STATED TASK » Write out the full listing again, exactly as it stands.

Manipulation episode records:
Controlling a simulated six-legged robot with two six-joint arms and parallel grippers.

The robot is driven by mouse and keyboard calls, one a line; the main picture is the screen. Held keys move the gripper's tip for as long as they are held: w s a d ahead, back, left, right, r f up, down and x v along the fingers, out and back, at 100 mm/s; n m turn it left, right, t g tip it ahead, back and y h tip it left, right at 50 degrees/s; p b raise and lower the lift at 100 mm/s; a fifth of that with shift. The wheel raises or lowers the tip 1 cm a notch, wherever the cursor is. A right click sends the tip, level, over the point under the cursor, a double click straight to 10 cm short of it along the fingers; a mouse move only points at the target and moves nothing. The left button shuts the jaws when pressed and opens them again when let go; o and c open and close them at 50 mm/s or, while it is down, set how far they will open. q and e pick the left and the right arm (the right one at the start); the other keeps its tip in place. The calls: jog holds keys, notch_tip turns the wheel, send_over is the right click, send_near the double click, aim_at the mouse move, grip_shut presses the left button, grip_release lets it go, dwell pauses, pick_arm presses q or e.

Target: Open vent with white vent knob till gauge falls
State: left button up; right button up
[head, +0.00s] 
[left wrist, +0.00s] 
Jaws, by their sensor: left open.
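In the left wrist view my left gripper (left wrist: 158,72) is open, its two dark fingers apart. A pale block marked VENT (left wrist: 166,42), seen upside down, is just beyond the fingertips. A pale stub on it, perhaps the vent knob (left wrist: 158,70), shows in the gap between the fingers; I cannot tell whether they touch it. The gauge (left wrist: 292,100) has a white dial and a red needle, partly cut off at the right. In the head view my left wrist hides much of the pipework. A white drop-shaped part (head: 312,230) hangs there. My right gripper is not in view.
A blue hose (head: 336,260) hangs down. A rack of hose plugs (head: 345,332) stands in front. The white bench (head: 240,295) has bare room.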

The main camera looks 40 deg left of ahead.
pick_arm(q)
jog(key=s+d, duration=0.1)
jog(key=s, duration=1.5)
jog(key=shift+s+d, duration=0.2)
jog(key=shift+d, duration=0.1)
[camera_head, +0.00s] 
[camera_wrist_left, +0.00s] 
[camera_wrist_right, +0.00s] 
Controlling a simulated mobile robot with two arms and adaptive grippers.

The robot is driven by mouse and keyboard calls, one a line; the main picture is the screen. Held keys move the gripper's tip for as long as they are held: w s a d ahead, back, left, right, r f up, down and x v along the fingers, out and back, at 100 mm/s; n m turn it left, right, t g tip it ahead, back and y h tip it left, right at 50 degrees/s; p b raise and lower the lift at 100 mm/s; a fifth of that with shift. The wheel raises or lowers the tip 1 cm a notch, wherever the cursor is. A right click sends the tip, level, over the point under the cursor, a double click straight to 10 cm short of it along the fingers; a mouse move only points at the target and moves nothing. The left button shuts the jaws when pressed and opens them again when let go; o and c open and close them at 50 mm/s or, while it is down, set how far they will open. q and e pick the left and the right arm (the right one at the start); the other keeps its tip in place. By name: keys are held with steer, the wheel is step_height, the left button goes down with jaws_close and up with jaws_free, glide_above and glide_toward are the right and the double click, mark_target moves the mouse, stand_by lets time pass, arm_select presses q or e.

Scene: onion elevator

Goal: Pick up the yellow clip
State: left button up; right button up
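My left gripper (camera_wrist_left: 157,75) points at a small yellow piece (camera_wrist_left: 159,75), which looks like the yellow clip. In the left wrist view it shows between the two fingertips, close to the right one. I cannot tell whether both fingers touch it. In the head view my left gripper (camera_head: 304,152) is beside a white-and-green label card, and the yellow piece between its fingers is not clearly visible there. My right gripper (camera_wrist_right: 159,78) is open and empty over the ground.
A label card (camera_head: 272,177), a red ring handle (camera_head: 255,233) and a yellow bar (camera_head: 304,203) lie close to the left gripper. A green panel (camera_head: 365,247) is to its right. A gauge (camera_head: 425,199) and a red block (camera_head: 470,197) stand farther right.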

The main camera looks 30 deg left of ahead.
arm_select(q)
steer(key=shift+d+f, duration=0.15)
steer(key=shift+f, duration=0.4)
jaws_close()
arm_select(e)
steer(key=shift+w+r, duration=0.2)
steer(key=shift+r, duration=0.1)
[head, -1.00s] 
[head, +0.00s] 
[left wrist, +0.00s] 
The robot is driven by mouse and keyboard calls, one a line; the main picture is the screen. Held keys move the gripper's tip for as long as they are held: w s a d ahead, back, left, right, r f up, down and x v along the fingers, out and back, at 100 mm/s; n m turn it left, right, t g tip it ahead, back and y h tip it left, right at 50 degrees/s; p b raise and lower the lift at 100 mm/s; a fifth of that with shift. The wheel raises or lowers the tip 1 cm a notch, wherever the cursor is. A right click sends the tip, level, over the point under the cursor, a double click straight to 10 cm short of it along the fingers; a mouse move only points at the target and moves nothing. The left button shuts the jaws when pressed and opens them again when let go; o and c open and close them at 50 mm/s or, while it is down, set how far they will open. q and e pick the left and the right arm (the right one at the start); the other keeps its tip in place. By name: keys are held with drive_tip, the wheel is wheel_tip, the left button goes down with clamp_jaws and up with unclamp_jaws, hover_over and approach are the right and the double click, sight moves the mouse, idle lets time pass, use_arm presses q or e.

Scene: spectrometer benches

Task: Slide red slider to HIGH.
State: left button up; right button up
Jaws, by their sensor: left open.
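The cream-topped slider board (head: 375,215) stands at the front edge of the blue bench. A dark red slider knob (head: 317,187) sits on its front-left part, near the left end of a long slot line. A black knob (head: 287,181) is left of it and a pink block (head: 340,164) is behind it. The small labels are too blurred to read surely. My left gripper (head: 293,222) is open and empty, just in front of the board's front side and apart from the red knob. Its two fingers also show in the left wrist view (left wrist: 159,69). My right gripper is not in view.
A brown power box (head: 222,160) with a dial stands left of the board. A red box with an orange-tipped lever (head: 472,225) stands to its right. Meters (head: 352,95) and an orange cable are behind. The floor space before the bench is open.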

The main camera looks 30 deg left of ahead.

THE SOLUTION »
Controlling a simulated six-legged robot with two six-joint arms and parallel grippers.

The robot is driven by mouse and keyboard calls, one a line; the main picture is the screen. Held keys move the gripper's tip for as long as they are held: w s a d ahead, back, left, right, r f up, down and x v along the fingers, out and back, at 100 mm/s; n m turn it left, right, t g tip it ahead, back and y h tip it left, right at 50 degrees/s; p b raise and lower the lift at 100 mm/s; a fifth of that with shift. The wheel raises or lowers the tip 1 cm a notch, wherever the cursor is. A right click sends the tip, level, over the point under the cursor, a double click straight to 10 cm short of it along the fingers; a mouse move only points at the target and moves nothing. The left button shuts the jaws when pressed and opens them again when let go; o and c open and close them at 50 mm/s or, while it is down, set how far they will open. q and e pick the left and the right arm (the right one at the start); the other keeps its tip in place. The calls: jog holds keys, notch_tip turns the wheel, send_over is the right click, send_near the double click, aim_at the mouse move, grip_shut presses the left button, grip_release lets it go, dwell pauses, pick_arm presses q or e.

Target: Open vent with white vent knob till gauge falls
State: left button up; right button up
[head, +0.00s] 
[left wrist, +0.00s] 
Jaws, by their sensor: left open.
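In the left wrist view my left gripper (left wrist: 158,72) is open, its two dark fingers apart. A pale block marked VENT (left wrist: 166,42), seen upside down, is just beyond the fingertips. A pale stub on it, perhaps the vent knob (left wrist: 158,70), shows in the gap between the fingers; I cannot tell whether they touch it. The gauge (left wrist: 292,100) has a white dial and a red needle, partly cut off at the right. In the head view my left wrist hides much of the pipework. A white drop-shaped part (head: 312,230) hangs there. My right gripper is not in view.
A blue hose (head: 336,260) hangs down. A rack of hose plugs (head: 345,332) stands in front. The white bench (head: 240,295) has bare room.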

The main camera looks 40 deg left of ahead.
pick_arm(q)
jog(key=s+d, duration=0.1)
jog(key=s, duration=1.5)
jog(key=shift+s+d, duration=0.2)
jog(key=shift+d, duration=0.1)
[camera_head, +0.00s] 
[camera_wrist_left, +0.00s] 
[camera_wrist_right, +0.00s] 
Controlling a simulated mobile robot with two arms and adaptive grippers.

The robot is driven by mouse and keyboard calls, one a line; the main picture is the screen. Held keys move the gripper's tip for as long as they are held: w s a d ahead, back, left, right, r f up, down and x v along the fingers, out and back, at 100 mm/s; n m turn it left, right, t g tip it ahead, back and y h tip it left, right at 50 degrees/s; p b raise and lower the lift at 100 mm/s; a fifth of that with shift. The wheel raises or lowers the tip 1 cm a notch, wherever the cursor is. A right click sends the tip, level, over the point under the cursor, a double click straight to 10 cm short of it along the fingers; a mouse move only points at the target and moves nothing. The left button shuts the jaws when pressed and opens them again when let go; o and c open and close them at 50 mm/s or, while it is down, set how far they will open. q and e pick the left and the right arm (the right one at the start); the other keeps its tip in place. By name: keys are held with steer, the wheel is step_height, the left button goes down with jaws_close and up with jaws_free, glide_above and glide_toward are the right and the double click, mark_target moves the mouse, stand_by lets time pass, arm_select presses q or e.

Scene: onion elevator

Goal: Pick up the yellow clip
State: left button up; right button up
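My left gripper (camera_wrist_left: 157,75) points at a small yellow piece (camera_wrist_left: 159,75), which looks like the yellow clip. In the left wrist view it shows between the two fingertips, close to the right one. I cannot tell whether both fingers touch it. In the head view my left gripper (camera_head: 304,152) is beside a white-and-green label card, and the yellow piece between its fingers is not clearly visible there. My right gripper (camera_wrist_right: 159,78) is open and empty over the ground.
A label card (camera_head: 272,177), a red ring handle (camera_head: 255,233) and a yellow bar (camera_head: 304,203) lie close to the left gripper. A green panel (camera_head: 365,247) is to its right. A gauge (camera_head: 425,199) and a red block (camera_head: 470,197) stand farther right.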

The main camera looks 30 deg left of ahead.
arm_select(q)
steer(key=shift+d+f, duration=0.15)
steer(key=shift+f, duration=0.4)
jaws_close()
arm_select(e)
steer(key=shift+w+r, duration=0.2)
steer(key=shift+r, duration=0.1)
[head, -1.00s] 
[head, +0.00s] 
[left wrist, +0.00s] 
The robot is driven by mouse and keyboard calls, one a line; the main picture is the screen. Held keys move the gripper's tip for as long as they are held: w s a d ahead, back, left, right, r f up, down and x v along the fingers, out and back, at 100 mm/s; n m turn it left, right, t g tip it ahead, back and y h tip it left, right at 50 degrees/s; p b raise and lower the lift at 100 mm/s; a fifth of that with shift. The wheel raises or lowers the tip 1 cm a notch, wherever the cursor is. A right click sends the tip, level, over the point under the cursor, a double click straight to 10 cm short of it along the fingers; a mouse move only points at the target and moves nothing. The left button shuts the jaws when pressed and opens them again when let go; o and c open and close them at 50 mm/s or, while it is down, set how far they will open. q and e pick the left and the right arm (the right one at the start); the other keeps its tip in place. By name: keys are held with drive_tip, the wheel is wheel_tip, the left button goes down with clamp_jaws and up with unclamp_jaws, hover_over and approach are the right and the double click, sight moves the mouse, idle lets time pass, use_arm presses q or e.

Scene: spectrometer benches

Task: Slide red slider to HIGH.
State: left button up; right button up
Jaws, by their sensor: left open.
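The cream-topped slider board (head: 375,215) stands at the front edge of the blue bench. A dark red slider knob (head: 317,187) sits on its front-left part, near the left end of a long slot line. A black knob (head: 287,181) is left of it and a pink block (head: 340,164) is behind it. The small labels are too blurred to read surely. My left gripper (head: 293,222) is open and empty, just in front of the board's front side and apart from the red knob. Its two fingers also show in the left wrist view (left wrist: 159,69). My right gripper is not in view.
A brown power box (head: 222,160) with a dial stands left of the board. A red box with an orange-tipped lever (head: 472,225) stands to its right. Meters (head: 352,95) and an orange cable are behind. The floor space before the bench is open.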

The main camera looks 30 deg left of ahead.

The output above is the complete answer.